Given problem: Copy each line of the material below that includes the string "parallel".

Given entries:
***

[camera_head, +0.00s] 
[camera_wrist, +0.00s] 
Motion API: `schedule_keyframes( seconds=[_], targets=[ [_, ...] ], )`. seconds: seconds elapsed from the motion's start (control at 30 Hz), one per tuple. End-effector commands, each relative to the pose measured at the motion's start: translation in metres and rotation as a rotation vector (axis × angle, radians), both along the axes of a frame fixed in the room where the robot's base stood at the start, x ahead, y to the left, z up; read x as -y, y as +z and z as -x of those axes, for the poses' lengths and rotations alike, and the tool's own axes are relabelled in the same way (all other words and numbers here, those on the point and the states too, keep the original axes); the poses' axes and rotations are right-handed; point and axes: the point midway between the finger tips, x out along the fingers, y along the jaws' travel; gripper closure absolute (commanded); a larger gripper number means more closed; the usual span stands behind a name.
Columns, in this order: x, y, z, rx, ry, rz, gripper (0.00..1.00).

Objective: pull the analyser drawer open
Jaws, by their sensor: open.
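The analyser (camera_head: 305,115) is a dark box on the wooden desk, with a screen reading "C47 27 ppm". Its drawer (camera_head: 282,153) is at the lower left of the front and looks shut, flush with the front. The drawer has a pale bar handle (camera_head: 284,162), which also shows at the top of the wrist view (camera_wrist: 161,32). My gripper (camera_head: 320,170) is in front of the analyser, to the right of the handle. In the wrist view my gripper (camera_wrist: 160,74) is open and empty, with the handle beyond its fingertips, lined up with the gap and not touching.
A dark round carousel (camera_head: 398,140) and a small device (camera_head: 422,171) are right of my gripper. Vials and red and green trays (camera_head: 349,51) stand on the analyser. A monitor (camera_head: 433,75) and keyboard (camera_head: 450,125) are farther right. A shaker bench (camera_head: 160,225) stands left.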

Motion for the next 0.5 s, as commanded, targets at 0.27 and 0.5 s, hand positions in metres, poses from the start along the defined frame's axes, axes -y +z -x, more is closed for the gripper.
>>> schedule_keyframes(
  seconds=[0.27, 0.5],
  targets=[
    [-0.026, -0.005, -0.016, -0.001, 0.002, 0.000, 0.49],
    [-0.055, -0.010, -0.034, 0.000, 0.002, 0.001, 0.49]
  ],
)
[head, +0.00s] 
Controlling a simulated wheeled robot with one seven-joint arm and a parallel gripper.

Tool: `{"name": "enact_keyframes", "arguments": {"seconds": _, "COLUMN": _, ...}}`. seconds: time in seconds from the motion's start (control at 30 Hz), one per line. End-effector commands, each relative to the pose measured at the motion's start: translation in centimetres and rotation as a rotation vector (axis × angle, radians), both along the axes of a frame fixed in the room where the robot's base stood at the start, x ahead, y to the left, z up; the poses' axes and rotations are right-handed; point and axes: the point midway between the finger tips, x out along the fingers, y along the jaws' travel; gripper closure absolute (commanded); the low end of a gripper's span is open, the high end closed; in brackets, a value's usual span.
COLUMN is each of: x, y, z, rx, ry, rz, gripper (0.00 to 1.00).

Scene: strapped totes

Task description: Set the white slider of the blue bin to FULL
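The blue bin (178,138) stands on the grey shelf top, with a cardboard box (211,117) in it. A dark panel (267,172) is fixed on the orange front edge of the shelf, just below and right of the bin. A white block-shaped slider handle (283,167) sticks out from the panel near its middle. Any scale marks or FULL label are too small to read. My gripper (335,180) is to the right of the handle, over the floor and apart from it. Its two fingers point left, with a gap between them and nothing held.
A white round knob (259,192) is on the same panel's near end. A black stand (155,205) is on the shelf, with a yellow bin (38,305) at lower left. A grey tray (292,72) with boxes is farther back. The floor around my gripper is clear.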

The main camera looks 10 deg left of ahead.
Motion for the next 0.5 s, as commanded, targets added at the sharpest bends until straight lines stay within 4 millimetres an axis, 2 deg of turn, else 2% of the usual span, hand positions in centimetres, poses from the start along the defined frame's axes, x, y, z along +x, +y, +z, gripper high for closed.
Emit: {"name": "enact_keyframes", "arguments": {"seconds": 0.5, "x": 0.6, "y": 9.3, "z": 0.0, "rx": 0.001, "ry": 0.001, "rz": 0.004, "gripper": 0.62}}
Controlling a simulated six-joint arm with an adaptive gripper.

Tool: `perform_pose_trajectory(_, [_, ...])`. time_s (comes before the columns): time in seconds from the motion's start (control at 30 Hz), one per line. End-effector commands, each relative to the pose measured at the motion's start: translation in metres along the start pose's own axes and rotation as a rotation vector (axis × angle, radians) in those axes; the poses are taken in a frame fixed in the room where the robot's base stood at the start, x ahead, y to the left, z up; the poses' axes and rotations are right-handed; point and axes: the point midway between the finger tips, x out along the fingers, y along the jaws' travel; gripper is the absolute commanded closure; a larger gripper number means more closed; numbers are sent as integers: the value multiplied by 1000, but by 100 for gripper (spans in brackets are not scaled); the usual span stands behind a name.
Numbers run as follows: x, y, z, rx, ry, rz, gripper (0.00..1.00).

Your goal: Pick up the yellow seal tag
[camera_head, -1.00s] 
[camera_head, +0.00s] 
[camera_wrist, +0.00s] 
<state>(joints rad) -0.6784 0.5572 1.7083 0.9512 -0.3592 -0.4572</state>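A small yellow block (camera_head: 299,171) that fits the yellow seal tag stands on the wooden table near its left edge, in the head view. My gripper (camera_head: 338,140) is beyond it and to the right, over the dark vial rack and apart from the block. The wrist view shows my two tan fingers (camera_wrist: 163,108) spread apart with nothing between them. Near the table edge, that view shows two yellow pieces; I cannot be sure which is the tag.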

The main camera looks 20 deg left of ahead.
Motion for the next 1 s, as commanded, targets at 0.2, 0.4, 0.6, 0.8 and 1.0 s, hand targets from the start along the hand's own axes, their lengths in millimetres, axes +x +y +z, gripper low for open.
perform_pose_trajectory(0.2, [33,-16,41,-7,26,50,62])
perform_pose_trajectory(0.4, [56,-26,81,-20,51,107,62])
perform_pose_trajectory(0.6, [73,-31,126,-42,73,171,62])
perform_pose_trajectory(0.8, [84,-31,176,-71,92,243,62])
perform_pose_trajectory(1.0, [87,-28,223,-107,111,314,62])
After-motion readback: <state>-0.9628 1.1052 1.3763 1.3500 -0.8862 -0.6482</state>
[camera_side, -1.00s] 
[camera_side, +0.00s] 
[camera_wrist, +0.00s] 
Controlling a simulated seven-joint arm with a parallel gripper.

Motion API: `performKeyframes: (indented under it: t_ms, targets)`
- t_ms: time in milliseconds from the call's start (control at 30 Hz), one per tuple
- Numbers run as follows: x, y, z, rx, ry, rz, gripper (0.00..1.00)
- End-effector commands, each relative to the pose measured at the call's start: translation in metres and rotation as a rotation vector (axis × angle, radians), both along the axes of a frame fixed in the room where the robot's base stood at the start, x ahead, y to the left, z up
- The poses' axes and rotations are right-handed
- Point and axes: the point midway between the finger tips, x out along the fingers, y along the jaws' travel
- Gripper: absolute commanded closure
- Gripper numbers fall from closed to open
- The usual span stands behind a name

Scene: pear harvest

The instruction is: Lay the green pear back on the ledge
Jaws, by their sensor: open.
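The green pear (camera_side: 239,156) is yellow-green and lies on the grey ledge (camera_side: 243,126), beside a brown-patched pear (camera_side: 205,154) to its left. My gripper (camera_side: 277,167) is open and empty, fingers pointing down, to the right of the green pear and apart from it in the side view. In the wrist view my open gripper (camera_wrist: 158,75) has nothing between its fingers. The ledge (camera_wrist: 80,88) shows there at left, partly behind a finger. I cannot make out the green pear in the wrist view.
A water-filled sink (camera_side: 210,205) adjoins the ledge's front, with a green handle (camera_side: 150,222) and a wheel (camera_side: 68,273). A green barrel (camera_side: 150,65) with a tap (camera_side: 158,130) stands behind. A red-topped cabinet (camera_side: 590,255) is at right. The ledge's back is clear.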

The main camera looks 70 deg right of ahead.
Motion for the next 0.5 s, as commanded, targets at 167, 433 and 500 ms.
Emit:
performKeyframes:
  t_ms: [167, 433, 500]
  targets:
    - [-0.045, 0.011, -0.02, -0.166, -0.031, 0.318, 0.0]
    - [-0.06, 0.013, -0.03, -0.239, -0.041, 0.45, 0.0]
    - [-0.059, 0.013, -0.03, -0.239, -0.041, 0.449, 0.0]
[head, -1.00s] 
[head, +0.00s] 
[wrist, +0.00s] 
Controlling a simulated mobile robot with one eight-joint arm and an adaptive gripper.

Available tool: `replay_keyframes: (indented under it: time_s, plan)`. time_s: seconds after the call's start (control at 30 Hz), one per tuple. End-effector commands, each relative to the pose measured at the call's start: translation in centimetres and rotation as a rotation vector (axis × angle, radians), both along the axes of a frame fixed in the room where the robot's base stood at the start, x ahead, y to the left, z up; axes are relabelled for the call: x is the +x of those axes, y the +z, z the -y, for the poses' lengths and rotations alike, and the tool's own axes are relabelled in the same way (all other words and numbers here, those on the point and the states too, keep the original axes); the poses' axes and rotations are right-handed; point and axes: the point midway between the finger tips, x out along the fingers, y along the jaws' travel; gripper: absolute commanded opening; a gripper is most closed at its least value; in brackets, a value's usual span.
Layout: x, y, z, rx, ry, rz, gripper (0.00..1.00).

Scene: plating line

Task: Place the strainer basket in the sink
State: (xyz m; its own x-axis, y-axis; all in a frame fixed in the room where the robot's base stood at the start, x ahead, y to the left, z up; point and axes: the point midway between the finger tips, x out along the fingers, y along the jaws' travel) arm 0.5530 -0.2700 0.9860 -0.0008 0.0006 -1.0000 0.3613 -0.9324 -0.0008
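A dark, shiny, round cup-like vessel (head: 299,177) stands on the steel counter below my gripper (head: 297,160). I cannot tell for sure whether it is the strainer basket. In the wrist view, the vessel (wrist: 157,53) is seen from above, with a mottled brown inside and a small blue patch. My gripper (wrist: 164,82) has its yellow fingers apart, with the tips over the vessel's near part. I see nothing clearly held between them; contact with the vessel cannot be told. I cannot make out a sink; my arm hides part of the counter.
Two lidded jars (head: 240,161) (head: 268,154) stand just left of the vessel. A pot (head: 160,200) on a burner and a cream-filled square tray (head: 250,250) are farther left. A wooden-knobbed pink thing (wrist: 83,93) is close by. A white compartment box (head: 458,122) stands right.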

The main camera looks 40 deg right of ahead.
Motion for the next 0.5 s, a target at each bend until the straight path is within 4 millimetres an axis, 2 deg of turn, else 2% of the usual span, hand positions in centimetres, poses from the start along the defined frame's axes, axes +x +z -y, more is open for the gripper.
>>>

***

Expected output:
Controlling a simulated wheeled robot with one seven-joint arm and a parallel gripper.
Controlling a simulated seven-joint arm with a parallel gripper.

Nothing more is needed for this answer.